Stored dataset items:
►

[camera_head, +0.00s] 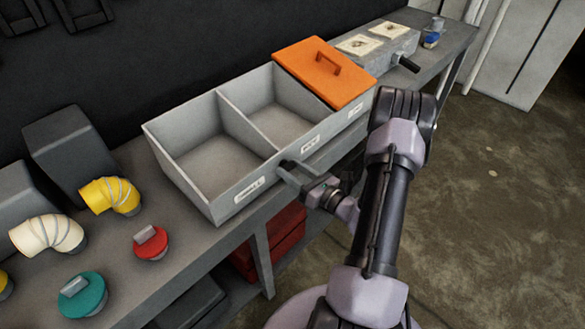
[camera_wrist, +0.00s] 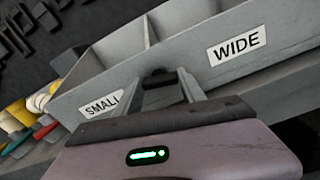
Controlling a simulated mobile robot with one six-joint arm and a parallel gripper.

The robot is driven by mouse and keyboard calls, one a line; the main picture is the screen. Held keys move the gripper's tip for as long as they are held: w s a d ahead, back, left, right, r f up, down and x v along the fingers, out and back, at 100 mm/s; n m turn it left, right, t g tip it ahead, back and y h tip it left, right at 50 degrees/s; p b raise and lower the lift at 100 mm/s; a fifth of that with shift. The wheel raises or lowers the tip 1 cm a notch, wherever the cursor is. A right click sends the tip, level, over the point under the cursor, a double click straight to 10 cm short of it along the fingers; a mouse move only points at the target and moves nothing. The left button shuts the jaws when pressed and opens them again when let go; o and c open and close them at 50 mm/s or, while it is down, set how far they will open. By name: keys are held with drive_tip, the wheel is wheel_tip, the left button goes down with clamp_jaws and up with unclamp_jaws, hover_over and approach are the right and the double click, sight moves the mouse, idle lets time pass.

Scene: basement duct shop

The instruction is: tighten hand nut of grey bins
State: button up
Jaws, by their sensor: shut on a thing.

◄
►

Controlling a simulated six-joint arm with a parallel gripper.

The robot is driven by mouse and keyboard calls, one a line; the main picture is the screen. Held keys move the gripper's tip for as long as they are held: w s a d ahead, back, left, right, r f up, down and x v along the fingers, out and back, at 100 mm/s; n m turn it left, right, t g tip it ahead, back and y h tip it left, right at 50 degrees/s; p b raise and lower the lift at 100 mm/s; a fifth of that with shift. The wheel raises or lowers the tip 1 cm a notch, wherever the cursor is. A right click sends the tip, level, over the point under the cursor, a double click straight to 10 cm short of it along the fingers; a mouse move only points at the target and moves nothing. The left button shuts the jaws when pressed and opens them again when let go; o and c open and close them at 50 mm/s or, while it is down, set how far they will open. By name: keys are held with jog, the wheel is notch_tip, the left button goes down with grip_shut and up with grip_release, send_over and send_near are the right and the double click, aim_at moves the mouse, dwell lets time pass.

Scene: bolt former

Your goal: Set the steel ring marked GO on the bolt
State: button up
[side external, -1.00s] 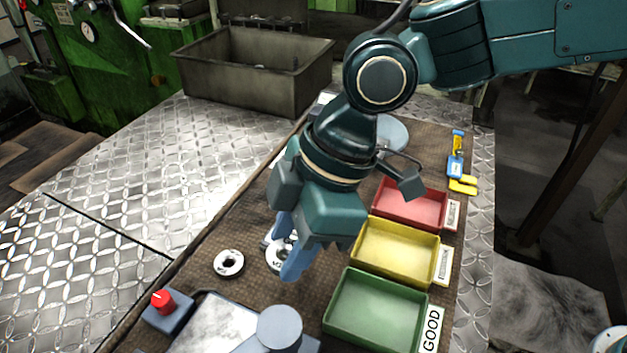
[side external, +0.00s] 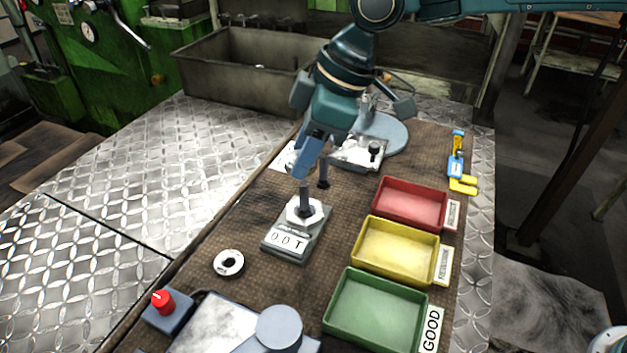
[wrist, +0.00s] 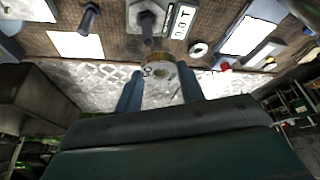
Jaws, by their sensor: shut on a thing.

◄

### THE REQUEST
From the listing, copy each line containing the word "simulated".

### SOLVED EXERCISE
Controlling a simulated mobile robot with one six-joint arm and a parallel gripper.
Controlling a simulated six-joint arm with a parallel gripper.

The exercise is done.